Kaan, kitabını okuyabilmek için hayatın her rengine açık olmak ve de hayatı fazla ciddiye almayan bir yapıda olmak gerekiyor. Ben okurken kendimi sesli gülerken bulduğum zamanlar çok oldu ama okurken sektörden hiç “mesleği ya da sektörü karalıyorsun, meslek – sektör hakkında kötü bir algı yaratıyorsun” gibi eleştiriler aldın mı bunu merak etmedim de değil. Aldın mı?
Valla bilemiyorum. Yüzüme karşı böyle bir şey diyen olmadı. Arkamdan belki demişlerdir ancak haklı bir eleştiri olmaz zaten. Meslekle değil, mesleği bu hale getirenlerin tuhaf egolarını ve defolarını karalıyorum ben. “Ekmek yediği yere çok yükleniyor” diyenler olmuş sanırım. Sanki sadaka veriyorlarmış gibi. Çatır çatır emeğimin karşılığında yedim ben o ekmeği. Hem de çok daha fazlasını hak ediyorken.
Aynı zamanda bir kişisel gelişimci ve kişisel gelişim yazarı olarak şunu çok rahat söyleyebilirim ki kitabında kaleme aldığın deneyimin bir çok kişisel gelişim kitabında anlatılan, “fakirlikten nefesim kokuyordu, şimdi bu satırları özel uçağımla seminerime giderken yazıyorum” şişirmelerini somut bir şekilde çürütüyor. Çürütüyor diyorum, çünkü bir çok kişisel gelişim kitabı genelde sonucu anlatır ama nasıl’a pek değinmez (nasılın sırrı binlerce lira verip gidilen o eğitimlerde öğrenilebilir ancak) sen giriş – gelişme– sonuç bölümlerine canlı bir örneksin. Aslında verdiğin mesajın özü “konfor alanından çıkmak” bizim insanımız neden konfor alanını bırakamıyor sence?

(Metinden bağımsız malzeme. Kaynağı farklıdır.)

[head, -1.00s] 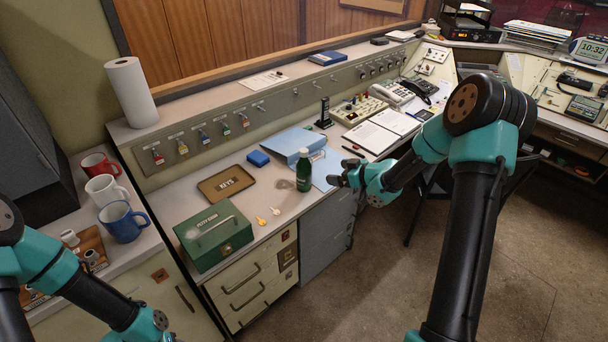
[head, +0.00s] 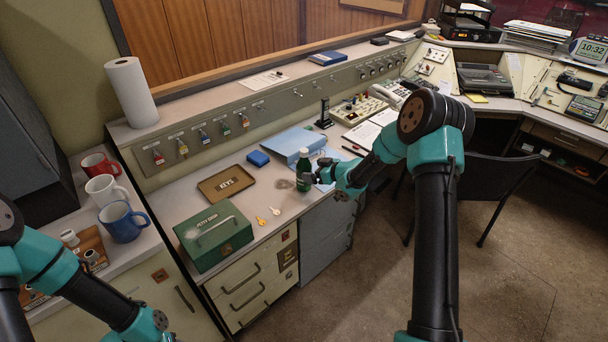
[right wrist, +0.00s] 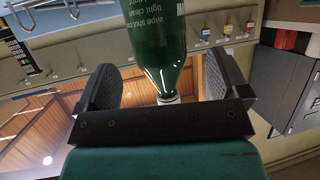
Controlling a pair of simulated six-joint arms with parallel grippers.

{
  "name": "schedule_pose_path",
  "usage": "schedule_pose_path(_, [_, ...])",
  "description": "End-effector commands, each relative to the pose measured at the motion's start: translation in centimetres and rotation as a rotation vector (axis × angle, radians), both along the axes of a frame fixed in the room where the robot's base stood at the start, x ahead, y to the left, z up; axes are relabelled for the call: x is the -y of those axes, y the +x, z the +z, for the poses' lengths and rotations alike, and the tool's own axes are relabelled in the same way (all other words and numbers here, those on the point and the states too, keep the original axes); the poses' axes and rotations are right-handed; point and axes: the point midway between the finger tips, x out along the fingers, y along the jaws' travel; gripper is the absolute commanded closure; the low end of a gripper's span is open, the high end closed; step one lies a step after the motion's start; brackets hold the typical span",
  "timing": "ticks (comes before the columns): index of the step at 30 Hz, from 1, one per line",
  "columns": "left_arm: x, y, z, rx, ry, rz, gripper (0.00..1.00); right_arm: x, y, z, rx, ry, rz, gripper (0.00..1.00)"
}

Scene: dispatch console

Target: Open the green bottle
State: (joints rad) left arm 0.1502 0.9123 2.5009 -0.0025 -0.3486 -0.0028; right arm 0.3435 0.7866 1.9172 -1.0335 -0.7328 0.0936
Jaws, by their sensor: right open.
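The green bottle (head: 304,162) stands upright on the desk near its front edge, with a white label on its side. My right gripper (head: 309,175) is at the bottle from the right, its jaws open. In the right wrist view the bottle (right wrist: 157,38) shows upside down, its neck and pale cap (right wrist: 168,99) between the two dark fingers of the right gripper (right wrist: 163,82). A gap shows between the neck and each finger there. The left arm is at the lower left of the head view; its gripper is out of the picture.
A blue folder (head: 291,141) lies behind the bottle. A blue box (head: 258,158) sits farther back. Mugs (head: 122,222) stand on the left counter.

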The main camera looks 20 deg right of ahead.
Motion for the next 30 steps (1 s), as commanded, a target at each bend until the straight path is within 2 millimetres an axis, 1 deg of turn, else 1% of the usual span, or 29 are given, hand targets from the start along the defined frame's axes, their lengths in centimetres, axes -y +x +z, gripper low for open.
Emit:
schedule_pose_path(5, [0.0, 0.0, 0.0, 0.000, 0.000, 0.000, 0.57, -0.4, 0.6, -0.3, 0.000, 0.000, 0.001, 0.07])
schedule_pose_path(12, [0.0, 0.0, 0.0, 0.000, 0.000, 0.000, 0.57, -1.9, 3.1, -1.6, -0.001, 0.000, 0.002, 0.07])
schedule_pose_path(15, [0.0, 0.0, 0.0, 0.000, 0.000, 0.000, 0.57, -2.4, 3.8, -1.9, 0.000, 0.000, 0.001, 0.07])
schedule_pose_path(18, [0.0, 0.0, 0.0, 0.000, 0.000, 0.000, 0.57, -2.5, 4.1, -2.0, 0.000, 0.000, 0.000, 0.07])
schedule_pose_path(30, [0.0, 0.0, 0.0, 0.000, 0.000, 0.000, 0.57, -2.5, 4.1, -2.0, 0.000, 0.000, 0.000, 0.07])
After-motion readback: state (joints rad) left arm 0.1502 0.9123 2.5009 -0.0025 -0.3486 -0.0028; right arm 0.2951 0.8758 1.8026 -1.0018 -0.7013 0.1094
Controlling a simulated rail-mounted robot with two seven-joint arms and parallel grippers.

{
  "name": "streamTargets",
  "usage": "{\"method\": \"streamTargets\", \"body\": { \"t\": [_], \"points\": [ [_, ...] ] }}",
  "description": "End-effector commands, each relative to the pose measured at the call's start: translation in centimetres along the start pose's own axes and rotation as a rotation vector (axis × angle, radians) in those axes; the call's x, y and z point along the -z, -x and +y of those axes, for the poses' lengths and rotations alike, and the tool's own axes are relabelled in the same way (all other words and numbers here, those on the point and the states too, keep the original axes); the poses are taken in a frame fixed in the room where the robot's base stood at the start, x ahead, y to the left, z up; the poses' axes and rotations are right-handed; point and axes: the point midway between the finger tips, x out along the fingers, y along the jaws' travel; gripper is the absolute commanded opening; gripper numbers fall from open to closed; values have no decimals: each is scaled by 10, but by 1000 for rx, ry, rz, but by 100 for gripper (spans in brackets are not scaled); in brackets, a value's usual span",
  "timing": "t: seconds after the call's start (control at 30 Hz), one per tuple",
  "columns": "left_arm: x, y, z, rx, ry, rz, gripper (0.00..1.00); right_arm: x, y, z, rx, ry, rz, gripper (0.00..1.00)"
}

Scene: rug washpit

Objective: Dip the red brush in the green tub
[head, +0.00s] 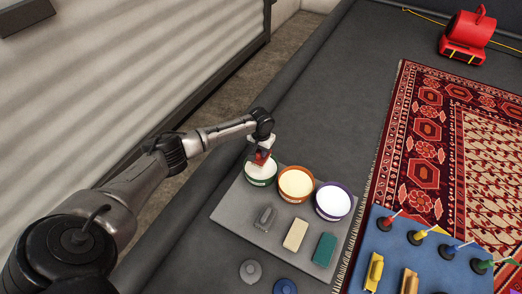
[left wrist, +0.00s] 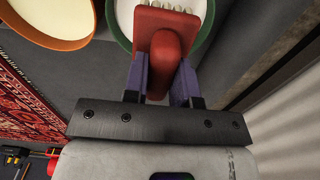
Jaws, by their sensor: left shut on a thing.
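The green tub (head: 261,174) stands at the left of a row of tubs and holds a pale, whitish content. My left gripper (head: 262,150) is over it, at the end of the arm from the left. It is shut on the red brush (left wrist: 165,45), which also shows in the head view (head: 262,158). In the left wrist view the brush lies between the two purple-grey fingers, over the mouth of the green tub (left wrist: 208,25). Pale bristles show past its far end. Whether they touch the content I cannot tell. My right gripper is not in view.
An orange tub (head: 296,197) and a purple tub (head: 346,205) stand close to the right on a grey mat (head: 233,208). Several blocks lie in front. A blue mat (head: 378,216) holds brushes and coloured-handled tools. A patterned rug (head: 400,170) and red blower (head: 467,38) are farther right.

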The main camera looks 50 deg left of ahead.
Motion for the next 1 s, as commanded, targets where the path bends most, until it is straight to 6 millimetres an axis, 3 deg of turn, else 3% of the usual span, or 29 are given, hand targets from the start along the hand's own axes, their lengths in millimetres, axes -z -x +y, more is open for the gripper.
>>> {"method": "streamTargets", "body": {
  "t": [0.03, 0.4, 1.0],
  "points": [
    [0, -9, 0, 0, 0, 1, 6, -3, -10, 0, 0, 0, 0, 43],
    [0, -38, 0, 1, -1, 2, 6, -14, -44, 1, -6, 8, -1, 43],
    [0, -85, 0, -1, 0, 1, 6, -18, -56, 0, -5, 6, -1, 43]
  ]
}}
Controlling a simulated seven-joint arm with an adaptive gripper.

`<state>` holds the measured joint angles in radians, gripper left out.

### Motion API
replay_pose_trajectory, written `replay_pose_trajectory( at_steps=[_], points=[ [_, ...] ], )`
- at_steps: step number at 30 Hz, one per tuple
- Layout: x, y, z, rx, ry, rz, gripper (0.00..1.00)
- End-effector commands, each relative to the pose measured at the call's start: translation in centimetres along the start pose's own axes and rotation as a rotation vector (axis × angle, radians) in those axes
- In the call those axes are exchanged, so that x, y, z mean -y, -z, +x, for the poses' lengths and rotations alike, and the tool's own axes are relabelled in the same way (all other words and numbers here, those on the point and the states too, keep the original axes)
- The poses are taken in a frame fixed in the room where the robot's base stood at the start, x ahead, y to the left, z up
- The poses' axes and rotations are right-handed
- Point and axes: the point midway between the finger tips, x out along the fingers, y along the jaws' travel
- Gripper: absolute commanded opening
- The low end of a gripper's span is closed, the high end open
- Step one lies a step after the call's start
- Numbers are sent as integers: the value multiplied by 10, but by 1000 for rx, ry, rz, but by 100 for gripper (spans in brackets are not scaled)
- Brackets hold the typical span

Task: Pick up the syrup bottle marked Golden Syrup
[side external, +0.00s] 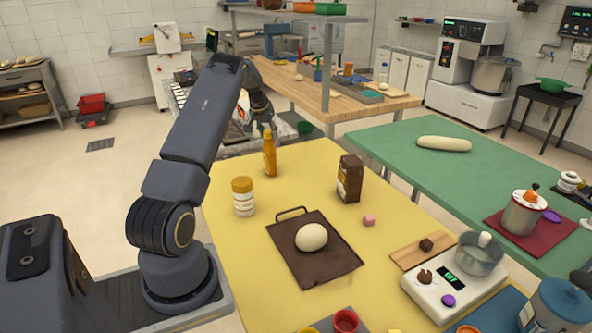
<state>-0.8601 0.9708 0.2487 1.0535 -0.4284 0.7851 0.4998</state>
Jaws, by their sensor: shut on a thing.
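An amber-orange syrup bottle (269,158) with a narrow top is upright at the far left part of the yellow table (225,228). Its label is too small to read. My gripper (265,122) comes down from above and is shut on the top of this bottle. The fingertips are small and dark here, and they partly hide the bottle's top. The bottle's base is at or very near the tabletop; I cannot tell whether it touches.
A white jar with a yellow lid (243,197) stands nearer, left of the bottle. A brown carton (349,179) stands to the right. A dark tray (285,226) with a dough ball (311,237) lies in front.

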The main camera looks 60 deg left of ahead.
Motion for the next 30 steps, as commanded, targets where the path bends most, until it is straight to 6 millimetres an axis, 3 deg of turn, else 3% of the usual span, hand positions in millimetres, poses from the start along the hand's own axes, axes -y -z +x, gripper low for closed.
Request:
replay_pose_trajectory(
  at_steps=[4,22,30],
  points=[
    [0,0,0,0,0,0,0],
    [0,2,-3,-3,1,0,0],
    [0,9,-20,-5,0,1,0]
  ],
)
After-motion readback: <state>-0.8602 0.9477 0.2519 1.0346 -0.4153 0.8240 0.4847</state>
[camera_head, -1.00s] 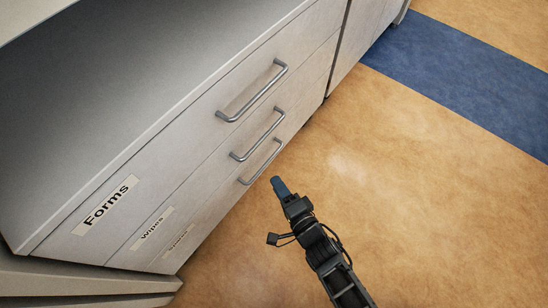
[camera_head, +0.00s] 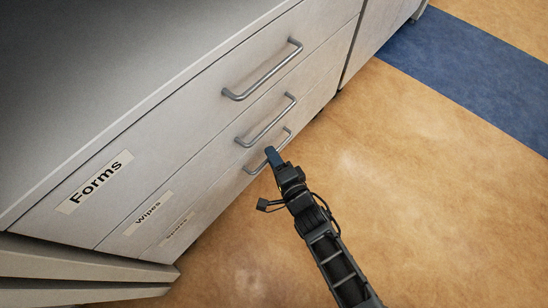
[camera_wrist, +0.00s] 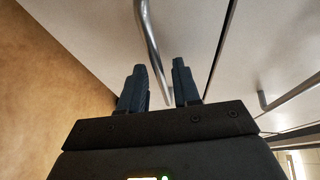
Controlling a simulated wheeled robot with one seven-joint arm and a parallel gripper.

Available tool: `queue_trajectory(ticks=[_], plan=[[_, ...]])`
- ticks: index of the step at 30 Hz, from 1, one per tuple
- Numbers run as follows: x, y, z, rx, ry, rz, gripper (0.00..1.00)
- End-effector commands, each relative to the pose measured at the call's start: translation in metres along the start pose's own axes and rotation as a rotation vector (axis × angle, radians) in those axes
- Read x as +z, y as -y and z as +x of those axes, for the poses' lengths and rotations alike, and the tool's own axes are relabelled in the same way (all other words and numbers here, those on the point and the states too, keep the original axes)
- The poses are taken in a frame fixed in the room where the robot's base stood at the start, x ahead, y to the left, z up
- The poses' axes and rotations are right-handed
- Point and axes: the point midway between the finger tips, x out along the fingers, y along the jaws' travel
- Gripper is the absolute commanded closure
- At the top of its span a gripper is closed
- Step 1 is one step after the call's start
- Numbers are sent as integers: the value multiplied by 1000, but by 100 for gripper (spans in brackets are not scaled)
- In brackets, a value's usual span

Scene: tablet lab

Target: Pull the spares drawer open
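The spares drawer (camera_head: 210,207) is the lowest of three in the grey-white cabinet, and its front looks flush with the others. Its small label (camera_head: 177,230) is hard to read. Its bar handle (camera_head: 285,138) is partly hidden by my gripper (camera_head: 270,156) in the head view. In the wrist view, my gripper (camera_wrist: 160,66) is open, with one dark finger on each side of the spares handle (camera_wrist: 152,40). The handle runs between the fingers, and I see no grip on it.
Above are the Wipes drawer with its handle (camera_head: 268,122) and the Forms drawer with its handle (camera_head: 265,72), both shut. The tan floor (camera_head: 420,180) is clear to the right, crossed by a blue strip (camera_head: 470,70).

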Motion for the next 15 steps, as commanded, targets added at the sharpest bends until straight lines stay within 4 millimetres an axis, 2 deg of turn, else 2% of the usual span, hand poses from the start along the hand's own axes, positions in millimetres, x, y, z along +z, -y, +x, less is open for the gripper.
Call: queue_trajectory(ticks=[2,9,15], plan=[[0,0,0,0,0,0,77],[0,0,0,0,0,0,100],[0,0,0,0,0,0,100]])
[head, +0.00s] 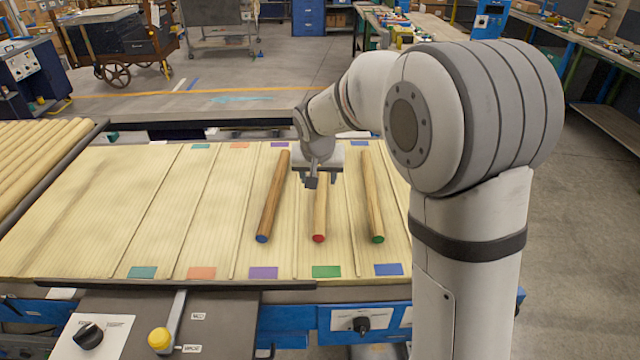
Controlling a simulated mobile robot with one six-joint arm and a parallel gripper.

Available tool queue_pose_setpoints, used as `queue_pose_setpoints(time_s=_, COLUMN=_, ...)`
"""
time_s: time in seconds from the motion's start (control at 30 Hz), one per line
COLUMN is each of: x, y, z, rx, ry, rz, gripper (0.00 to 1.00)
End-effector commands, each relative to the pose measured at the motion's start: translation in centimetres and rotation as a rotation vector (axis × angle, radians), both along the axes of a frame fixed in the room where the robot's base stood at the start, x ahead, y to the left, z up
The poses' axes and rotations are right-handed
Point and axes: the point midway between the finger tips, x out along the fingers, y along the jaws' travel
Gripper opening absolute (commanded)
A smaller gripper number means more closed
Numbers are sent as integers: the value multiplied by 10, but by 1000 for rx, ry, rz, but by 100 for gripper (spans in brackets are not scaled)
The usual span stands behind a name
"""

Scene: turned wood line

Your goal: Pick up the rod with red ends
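The rod with a red end (319,215) lies on the pale slatted table, its near red end facing me. Its far part is hidden behind my gripper. My gripper (313,181) is over the far half of this rod, pointing down. I cannot tell whether its fingers are open or shut, or whether they touch the rod. A rod with a blue end (272,199) lies to the left, slightly slanted. A rod with a green end (371,200) lies to the right.
The slatted table (100,215) has coloured patches along its near and far edges, and its left part is clear. A stack of plain rods (35,155) lies at the far left.

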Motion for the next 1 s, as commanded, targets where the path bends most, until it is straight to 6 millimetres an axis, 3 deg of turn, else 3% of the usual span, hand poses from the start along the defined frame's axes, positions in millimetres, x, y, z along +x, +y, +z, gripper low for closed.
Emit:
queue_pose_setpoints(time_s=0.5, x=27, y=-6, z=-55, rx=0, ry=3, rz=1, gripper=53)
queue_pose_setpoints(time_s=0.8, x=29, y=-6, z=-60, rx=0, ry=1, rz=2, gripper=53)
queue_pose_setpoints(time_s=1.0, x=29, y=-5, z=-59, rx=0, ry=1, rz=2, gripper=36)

Çok teşekkürler (gülüyor) Bu kitabın gerçekten her yaştan herkese rehber olmasını istedim. Ama bir iş bırakma rehberi değil. Neyi istediğine karar verme rehberi. Çünkü dışardaki hayat gerçekten çok zor ve benim çektiğim sıkıntıları kimsenin çekmesini istemem. Konfor alanını terketmek Türkiye gibi ülkelerde çok daha zor. Ekonomik, siyasal, toplumsal düzen o kadar hareketli ki kimse elindeki avucundaki imkanları bırakmak istemiyor. Haklılar da. Ama işte o zaman çok da şikayet etme hakkı da olmuyor. Hem ocağım yansın, hem kalbim alev alsın olmuyor :) Aslında işi bırakmadan da konfor alanından çıkabilir insan ama biz işyerinde bile konfor alanlarına hapsetmişiz kendimizi. Bir işi farklı yapınca üstümüze kalacak diye ödümüz kopuyor.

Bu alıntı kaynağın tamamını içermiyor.